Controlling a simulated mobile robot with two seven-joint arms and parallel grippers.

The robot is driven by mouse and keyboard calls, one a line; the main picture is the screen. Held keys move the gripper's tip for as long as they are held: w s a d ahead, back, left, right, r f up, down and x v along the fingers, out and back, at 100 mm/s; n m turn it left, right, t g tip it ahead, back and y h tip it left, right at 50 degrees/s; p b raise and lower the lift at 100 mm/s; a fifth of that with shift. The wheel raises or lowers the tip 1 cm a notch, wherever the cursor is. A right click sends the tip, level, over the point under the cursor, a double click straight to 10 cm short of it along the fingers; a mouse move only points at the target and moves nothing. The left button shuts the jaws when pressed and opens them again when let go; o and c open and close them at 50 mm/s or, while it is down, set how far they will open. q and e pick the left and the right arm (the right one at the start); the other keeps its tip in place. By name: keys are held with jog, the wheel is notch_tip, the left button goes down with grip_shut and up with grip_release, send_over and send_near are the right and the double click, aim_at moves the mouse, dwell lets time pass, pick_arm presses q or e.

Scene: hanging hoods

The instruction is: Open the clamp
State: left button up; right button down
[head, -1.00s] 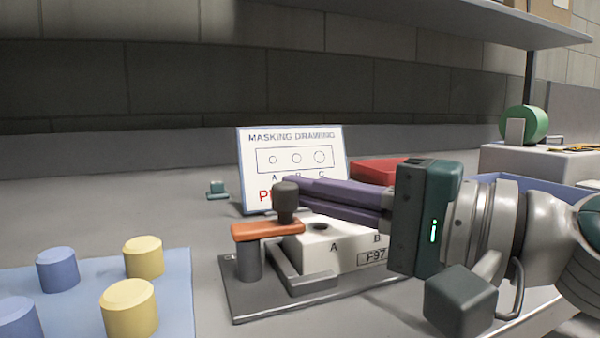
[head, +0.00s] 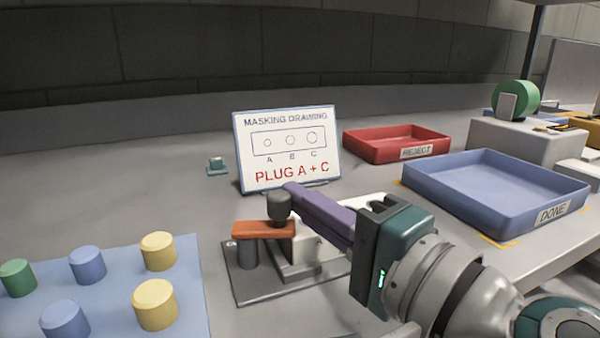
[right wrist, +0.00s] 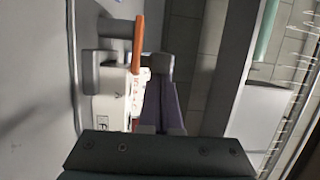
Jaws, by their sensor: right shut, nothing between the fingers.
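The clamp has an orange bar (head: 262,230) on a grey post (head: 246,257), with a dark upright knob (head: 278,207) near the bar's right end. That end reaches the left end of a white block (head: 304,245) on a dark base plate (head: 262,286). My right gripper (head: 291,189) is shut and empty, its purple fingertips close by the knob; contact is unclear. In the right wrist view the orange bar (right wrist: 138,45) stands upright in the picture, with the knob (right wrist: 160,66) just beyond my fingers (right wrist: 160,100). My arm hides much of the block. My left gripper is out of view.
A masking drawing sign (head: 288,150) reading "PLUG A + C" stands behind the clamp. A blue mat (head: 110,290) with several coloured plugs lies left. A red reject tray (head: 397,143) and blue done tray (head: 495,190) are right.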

——————

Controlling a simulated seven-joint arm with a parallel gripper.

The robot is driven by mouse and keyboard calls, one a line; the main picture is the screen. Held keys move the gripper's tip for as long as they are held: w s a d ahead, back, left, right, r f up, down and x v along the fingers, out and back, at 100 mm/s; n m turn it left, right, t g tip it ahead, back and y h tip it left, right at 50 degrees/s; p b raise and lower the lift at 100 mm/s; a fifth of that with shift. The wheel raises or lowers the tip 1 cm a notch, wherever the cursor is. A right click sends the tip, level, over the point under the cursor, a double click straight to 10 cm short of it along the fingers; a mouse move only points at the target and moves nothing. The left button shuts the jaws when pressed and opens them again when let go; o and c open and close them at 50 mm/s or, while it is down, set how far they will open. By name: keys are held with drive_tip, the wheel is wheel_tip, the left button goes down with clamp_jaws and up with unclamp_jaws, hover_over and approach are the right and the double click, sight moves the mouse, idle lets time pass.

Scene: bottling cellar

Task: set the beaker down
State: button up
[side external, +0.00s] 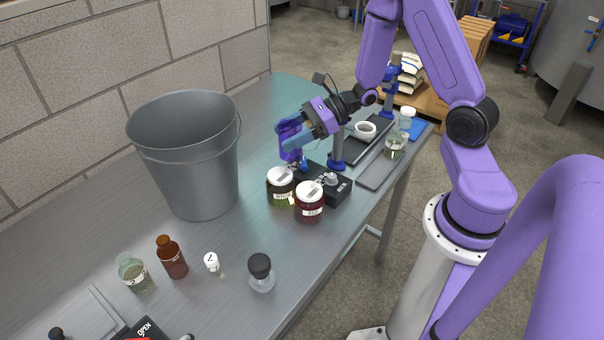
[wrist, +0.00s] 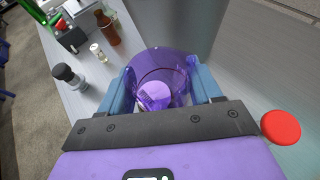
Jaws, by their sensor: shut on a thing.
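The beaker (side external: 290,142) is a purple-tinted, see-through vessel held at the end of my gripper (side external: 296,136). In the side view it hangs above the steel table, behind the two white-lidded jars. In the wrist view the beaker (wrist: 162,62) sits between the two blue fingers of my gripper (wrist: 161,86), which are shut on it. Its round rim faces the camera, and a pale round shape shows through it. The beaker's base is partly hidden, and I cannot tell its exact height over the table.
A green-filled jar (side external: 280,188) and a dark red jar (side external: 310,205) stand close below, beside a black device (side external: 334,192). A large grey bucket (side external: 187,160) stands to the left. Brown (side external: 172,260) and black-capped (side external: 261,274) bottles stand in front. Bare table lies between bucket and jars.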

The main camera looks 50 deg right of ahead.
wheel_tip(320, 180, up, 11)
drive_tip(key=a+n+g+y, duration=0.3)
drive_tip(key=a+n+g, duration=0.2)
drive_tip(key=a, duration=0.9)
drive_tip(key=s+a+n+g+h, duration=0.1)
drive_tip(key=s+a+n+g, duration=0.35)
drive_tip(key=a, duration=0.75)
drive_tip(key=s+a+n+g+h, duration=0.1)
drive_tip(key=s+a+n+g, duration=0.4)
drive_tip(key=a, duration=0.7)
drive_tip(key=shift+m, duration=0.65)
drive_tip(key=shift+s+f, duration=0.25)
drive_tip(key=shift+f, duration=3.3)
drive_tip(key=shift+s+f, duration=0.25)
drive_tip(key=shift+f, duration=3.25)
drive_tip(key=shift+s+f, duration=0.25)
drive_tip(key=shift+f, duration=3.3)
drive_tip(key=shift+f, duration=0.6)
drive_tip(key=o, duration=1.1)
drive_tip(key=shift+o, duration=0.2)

——————

Job ▸ Pull out all lines of the data with the string "Controlling".

Written reply ▸
Controlling a simulated mobile robot with two seven-joint arms and parallel grippers.
Controlling a simulated seven-joint arm with a parallel gripper.

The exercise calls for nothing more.